Security 'league table'
Aside from the team and tooling, Strizik said considerable effort had been put behind “security transparency” at Origin.
“Why do you want to focus on this? Well, we believe that continuously improving our security culture is becoming more important, and we also want to be better positioned to leverage new technologies safely,” he said.
“We also believe that increased security information transparency drives the security culture in your organisation, and there's broader research to back that up in how transparency drives positive change in cultures and societies.
“This is not a new concept - we're just applying it in security.”
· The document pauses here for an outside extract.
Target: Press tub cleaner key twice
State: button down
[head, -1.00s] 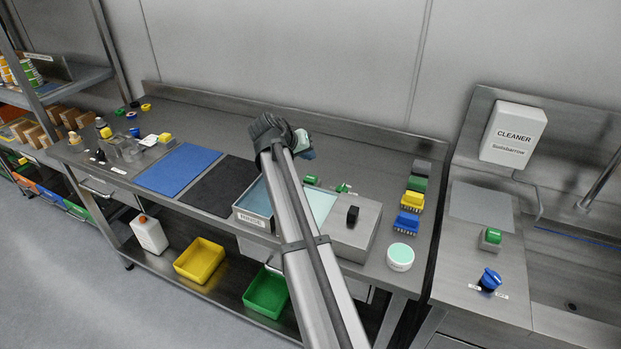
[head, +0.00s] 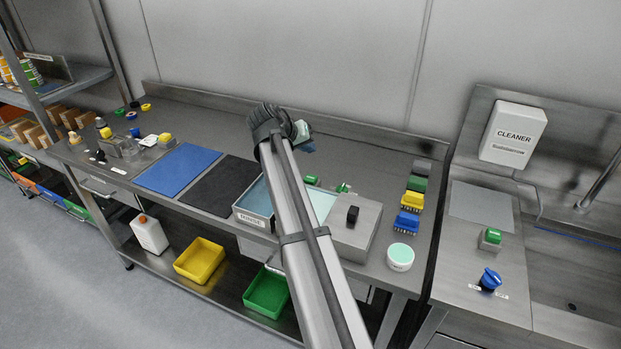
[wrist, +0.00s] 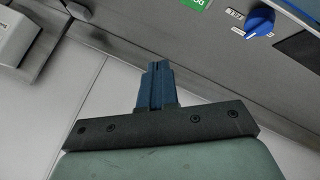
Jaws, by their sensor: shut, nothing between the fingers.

Strizik said that Origin had effectively set up a security dashboard and “league table … which made it easy for people to see how their security compares to others.”
“Greater transparency and the security league table is creating a sense of competition between teams, so teams are now asking, ‘How do we compare?’
“No one wants to be the last one on the league table.
“As a result of this, we're seeing improved compliance with security guardrails by up to 25 percent within the first year, and because of the transparency, we're also seeing issues being resolved quicker.”